Indonesia’s top Islamic body yesterday condemned the sea burial of Osama bin Laden, as radicals promised a day of mass prayer to mourn the al-Qaeda leader’s death at the hands of US special forces.
Indonesian President Susilo Bambang Yudhoyono’s office issued a statement which neither applauded nor condemned the killing of the world’s most wanted terrorist and alleged mastermind of the Sept. 11, 2001, attacks on the US.
“The president said Indonesia has a common spirit with other nations in fighting against terrorism,” spokesman Julian Pasha said in the first official Indonesian reaction to the news.
Photo: AFP
Indonesia is the world’s most populous Muslim-majority nation and has been hit by multiple terror attacks, including the 2002 Bali bombing that killed more than 200 people, mainly Western tourists.
Its US-backed counterterrorism force has killed and arrested scores of Islamist militants since Sept. 11, including leaders of the Jemaah Islamiyah regional network, which has links to al-Qaeda.
Reflecting local sensitivities, the Indonesia Ulema Council (MUI), the country’s highest Islamic body, slammed the US decision to bury bin Laden at sea.

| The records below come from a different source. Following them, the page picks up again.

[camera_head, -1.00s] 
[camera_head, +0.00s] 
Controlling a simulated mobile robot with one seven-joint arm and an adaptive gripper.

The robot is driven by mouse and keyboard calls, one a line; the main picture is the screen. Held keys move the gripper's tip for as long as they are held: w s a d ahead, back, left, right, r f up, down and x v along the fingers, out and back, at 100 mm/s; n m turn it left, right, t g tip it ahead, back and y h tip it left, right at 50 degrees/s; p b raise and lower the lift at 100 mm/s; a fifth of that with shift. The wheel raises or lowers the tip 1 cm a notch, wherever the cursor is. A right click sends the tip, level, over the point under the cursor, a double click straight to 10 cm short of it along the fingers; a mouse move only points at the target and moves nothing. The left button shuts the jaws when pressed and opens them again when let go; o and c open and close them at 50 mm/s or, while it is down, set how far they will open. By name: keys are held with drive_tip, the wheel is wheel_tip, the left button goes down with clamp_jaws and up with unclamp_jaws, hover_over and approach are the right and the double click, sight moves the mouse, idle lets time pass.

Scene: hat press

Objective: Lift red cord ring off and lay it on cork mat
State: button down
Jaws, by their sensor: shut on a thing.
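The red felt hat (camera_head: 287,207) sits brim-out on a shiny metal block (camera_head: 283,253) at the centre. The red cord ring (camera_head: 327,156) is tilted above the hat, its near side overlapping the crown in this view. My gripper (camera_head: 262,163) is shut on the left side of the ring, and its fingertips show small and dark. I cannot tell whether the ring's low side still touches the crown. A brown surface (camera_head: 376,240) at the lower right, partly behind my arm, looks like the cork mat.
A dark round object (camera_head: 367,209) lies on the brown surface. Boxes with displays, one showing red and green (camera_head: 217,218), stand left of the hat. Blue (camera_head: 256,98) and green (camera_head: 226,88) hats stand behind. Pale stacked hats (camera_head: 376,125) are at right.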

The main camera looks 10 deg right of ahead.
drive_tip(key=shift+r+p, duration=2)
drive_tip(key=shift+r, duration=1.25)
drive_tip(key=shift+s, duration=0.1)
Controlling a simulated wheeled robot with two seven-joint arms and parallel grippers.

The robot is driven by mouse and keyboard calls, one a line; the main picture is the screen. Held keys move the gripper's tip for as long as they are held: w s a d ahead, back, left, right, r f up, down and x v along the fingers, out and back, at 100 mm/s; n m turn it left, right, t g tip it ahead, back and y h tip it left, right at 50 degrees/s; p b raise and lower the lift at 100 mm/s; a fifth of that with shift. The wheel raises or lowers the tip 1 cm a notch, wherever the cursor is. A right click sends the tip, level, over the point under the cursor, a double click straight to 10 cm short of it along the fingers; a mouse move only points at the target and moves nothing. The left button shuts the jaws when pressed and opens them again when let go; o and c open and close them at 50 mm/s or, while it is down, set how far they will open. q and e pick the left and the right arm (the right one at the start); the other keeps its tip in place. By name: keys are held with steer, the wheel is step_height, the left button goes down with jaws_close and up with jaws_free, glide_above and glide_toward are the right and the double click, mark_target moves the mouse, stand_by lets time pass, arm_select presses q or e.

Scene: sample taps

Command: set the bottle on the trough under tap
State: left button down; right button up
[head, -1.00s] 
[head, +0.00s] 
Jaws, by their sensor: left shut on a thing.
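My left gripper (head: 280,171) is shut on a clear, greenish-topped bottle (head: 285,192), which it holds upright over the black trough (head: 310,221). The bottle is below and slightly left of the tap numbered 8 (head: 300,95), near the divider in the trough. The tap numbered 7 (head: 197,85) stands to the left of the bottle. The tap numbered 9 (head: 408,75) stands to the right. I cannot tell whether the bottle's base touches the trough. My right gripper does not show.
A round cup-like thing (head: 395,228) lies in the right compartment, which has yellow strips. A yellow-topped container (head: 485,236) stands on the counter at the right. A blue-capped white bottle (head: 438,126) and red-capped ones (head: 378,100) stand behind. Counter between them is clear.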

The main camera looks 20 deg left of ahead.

“A Muslim, whatever his profession, even a criminal, their rites must be respected. There must be a prayer and the body should be wrapped in white cloth, before being buried in the earth, not at sea,” MUI chief Amidhan said.
Other Muslim leaders have also condemned the method of burial.
Mahmud Azab, an adviser to Sheikh Ahmed al-Tayeb, the grand imam of Al-Azhar, the top Sunni Muslim authority in Cairo, said: “If it is true that the body was thrown into the sea, then Islam is totally against that.”
“Any corpse, if it belongs to someone murdered or someone who died of natural causes, must be respected,” he said, adding that Islam can only accept burials at sea if they are inevitable, such as in a case of drowning.
A source close to the head of the Grand Mosque in Paris said a burial at sea “is totally against the sacrosanct rules of Islam.”